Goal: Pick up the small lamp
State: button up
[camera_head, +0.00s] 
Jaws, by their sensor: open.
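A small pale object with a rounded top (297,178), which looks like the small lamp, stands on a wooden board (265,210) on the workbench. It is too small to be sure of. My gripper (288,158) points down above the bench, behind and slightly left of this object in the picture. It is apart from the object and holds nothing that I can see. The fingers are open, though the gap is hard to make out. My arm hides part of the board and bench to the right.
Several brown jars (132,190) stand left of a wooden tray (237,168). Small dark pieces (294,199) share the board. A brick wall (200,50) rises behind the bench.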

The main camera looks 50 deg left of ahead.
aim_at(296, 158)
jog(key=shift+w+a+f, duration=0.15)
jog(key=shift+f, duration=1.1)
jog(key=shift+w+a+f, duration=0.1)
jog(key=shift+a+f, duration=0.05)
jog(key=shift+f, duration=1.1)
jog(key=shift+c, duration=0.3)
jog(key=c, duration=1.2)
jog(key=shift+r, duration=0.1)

> _Goal of the exercise_
Go back to the listing above and please repeat it exactly.

> _Solution below_
Goal: Pick up the small lamp
State: button up
[camera_head, +0.00s] 
Jaws, by their sensor: open.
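A small pale object with a rounded top (297,178), which looks like the small lamp, stands on a wooden board (265,210) on the workbench. It is too small to be sure of. My gripper (288,158) points down above the bench, behind and slightly left of this object in the picture. It is apart from the object and holds nothing that I can see. The fingers are open, though the gap is hard to make out. My arm hides part of the board and bench to the right.
Several brown jars (132,190) stand left of a wooden tray (237,168). Small dark pieces (294,199) share the board. A brick wall (200,50) rises behind the bench.

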The main camera looks 50 deg left of ahead.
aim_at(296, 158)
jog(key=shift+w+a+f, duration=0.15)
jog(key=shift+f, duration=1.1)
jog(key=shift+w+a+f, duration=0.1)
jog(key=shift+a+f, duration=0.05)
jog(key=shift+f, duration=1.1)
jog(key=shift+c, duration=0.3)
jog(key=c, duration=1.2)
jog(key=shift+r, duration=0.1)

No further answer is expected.